SHORT EXERCISE >> Report every line from the material that contains the word "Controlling".

TASK DATA >>
*-*-*

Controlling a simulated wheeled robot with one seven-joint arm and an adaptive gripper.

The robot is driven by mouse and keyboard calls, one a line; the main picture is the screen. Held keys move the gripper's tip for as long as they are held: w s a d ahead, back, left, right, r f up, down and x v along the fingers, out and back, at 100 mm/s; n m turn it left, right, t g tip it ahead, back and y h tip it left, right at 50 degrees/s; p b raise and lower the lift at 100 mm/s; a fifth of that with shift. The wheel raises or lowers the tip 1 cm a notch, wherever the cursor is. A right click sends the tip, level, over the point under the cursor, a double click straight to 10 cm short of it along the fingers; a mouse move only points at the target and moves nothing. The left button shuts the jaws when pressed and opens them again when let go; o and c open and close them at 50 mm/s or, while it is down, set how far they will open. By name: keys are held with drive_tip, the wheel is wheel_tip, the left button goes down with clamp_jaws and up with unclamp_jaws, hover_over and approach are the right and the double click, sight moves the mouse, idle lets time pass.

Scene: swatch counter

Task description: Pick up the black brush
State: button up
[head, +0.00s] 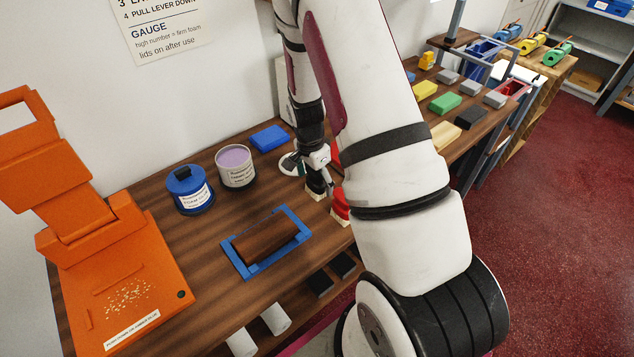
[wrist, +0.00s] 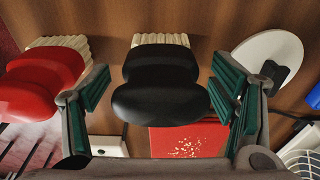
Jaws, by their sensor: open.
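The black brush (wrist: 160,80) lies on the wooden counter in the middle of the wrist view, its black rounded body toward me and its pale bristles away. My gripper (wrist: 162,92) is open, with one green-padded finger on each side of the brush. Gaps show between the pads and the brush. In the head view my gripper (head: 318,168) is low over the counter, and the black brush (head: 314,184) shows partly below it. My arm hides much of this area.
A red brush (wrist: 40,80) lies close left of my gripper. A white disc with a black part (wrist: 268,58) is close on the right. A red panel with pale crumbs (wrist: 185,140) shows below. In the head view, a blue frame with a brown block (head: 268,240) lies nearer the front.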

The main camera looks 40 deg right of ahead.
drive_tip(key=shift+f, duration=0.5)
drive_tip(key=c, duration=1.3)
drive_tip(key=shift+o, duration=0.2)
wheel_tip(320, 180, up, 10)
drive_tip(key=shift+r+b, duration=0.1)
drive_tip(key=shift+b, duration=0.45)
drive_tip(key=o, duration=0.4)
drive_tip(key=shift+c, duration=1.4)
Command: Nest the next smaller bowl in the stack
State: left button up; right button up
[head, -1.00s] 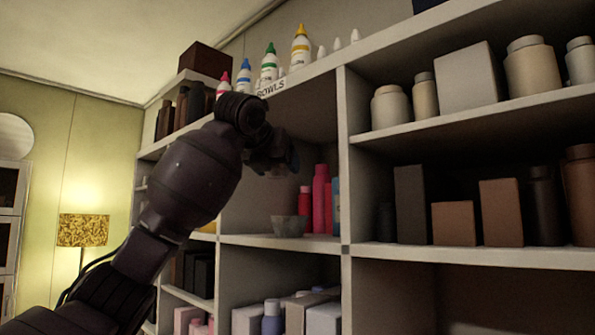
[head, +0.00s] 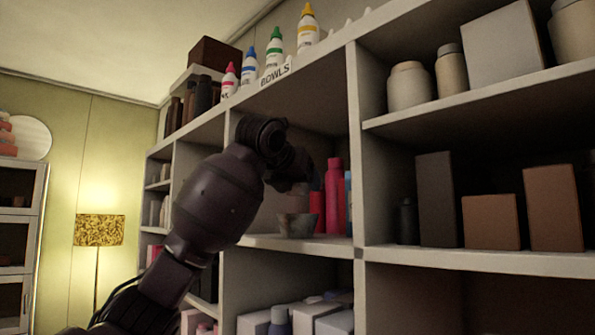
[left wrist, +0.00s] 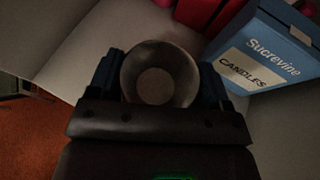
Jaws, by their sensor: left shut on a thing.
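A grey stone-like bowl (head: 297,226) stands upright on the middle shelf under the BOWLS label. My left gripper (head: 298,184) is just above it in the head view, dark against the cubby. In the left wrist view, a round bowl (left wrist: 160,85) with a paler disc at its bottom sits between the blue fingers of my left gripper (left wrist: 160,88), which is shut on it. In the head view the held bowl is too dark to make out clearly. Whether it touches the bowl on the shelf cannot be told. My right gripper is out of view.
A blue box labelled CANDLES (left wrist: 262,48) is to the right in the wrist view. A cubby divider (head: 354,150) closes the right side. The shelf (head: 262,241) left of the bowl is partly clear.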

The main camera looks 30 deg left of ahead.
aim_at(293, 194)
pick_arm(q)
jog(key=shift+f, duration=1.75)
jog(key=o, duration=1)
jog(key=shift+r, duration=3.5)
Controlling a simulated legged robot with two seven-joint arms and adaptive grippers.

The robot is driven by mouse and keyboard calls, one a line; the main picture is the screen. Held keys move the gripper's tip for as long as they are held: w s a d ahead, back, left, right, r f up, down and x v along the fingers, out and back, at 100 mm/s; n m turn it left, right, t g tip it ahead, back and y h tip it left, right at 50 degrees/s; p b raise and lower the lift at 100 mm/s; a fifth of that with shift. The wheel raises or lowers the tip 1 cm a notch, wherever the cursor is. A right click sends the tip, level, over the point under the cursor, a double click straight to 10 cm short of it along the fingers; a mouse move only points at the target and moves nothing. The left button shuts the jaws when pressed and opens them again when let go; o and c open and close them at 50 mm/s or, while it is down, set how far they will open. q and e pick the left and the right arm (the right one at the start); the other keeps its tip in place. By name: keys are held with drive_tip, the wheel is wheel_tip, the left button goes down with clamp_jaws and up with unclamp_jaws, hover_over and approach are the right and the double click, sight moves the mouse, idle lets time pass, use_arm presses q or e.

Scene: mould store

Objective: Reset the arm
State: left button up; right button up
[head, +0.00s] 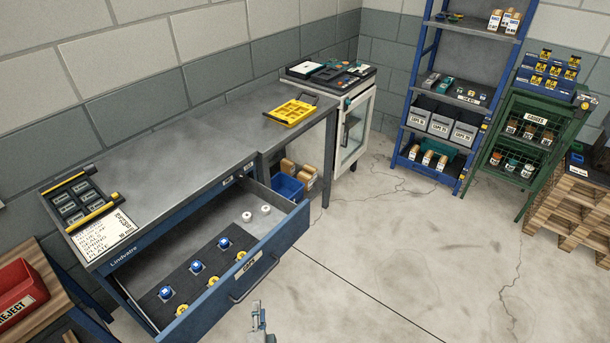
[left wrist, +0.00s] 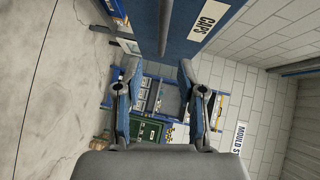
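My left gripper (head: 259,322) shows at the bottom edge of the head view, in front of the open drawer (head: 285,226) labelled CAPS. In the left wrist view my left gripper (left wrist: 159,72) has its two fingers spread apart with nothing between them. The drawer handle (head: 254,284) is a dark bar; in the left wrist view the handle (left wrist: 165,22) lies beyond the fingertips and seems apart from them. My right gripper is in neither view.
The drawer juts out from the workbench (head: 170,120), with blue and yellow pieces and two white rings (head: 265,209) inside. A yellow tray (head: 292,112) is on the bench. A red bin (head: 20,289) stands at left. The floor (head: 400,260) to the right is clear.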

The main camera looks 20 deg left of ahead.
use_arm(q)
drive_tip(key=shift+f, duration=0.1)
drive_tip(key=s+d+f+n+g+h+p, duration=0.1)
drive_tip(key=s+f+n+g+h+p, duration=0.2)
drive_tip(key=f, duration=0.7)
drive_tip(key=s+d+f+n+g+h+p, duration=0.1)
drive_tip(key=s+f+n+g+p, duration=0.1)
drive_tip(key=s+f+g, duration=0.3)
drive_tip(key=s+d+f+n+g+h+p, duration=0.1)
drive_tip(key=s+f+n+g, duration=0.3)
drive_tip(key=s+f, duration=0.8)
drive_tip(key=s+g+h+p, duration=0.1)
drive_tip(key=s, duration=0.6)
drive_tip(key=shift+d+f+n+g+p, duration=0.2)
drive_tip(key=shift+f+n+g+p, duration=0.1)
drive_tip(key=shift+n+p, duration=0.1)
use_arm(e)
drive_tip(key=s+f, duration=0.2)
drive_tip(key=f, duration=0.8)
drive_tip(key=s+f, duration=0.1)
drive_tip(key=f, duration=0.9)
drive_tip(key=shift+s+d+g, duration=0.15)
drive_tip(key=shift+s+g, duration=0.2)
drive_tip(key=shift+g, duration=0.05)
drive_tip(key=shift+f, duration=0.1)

*-*-*

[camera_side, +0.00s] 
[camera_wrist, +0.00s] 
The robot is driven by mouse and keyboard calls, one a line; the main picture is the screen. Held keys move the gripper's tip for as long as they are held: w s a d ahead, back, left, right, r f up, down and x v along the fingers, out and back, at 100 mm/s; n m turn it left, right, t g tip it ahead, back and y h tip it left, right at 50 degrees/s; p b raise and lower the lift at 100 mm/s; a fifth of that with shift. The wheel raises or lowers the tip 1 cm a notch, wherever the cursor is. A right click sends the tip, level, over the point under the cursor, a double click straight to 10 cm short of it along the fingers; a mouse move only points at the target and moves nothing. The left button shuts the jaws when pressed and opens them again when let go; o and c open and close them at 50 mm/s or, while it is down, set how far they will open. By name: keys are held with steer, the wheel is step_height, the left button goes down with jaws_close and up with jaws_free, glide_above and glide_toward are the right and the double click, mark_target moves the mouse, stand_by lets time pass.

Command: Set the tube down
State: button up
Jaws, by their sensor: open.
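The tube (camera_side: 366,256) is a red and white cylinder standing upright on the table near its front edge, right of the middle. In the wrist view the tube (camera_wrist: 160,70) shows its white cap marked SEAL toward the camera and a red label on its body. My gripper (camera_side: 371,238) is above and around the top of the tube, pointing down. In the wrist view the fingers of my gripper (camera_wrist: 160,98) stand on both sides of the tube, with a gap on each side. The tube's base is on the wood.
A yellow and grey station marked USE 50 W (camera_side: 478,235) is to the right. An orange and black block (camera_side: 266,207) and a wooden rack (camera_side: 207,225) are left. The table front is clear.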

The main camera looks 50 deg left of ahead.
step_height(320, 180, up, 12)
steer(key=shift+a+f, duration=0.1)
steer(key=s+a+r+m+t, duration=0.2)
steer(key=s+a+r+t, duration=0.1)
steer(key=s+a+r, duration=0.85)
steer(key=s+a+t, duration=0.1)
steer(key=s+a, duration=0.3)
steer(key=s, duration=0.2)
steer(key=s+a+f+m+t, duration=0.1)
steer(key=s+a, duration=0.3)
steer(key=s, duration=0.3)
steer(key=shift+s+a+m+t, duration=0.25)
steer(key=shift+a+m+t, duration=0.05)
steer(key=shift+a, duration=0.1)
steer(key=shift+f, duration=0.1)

*-*-*

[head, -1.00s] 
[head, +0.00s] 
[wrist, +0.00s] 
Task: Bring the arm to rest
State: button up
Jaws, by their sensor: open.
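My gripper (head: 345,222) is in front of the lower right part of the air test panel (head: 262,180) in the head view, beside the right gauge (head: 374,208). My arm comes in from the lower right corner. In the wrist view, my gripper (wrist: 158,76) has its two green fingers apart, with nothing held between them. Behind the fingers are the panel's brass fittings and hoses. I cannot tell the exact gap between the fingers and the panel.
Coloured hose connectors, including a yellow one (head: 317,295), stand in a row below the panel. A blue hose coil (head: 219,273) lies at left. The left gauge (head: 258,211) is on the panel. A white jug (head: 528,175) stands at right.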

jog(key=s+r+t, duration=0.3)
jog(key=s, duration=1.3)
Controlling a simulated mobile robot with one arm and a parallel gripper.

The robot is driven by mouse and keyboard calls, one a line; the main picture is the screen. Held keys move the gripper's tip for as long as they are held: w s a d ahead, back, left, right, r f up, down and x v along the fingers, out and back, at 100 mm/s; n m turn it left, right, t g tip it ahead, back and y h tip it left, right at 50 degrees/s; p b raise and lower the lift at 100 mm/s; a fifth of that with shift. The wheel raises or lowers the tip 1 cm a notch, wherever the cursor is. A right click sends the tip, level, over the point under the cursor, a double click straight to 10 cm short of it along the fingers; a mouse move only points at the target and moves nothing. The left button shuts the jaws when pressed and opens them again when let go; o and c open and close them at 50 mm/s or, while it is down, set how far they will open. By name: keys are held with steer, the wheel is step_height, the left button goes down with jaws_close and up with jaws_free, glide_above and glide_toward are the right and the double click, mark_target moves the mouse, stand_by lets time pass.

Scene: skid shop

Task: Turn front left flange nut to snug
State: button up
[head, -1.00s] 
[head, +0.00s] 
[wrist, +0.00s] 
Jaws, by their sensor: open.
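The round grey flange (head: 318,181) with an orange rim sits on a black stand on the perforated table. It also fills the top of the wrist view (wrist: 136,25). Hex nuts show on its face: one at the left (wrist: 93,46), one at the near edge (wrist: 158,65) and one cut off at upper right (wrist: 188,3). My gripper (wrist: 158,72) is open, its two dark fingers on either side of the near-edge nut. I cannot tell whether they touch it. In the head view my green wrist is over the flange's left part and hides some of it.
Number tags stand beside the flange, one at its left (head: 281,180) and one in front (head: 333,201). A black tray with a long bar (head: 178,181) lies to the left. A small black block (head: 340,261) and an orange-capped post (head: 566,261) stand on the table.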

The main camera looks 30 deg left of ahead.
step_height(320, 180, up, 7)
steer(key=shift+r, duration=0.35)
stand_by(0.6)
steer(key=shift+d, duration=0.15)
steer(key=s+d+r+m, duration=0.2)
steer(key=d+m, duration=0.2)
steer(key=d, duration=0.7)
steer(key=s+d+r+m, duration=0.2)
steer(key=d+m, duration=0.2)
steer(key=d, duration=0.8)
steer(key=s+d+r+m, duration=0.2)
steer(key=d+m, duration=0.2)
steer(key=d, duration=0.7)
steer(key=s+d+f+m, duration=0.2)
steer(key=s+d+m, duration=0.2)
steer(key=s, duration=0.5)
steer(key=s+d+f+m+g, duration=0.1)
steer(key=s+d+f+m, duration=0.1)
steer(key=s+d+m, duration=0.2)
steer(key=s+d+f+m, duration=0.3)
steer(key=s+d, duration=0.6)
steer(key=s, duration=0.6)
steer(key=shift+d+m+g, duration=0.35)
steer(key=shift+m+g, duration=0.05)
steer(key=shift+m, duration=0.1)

*-*-*

RESULT >>
Controlling a simulated wheeled robot with one seven-joint arm and an adaptive gripper.
Controlling a simulated legged robot with two seven-joint arms and adaptive grippers.
Controlling a simulated mobile robot with one arm and a parallel gripper.

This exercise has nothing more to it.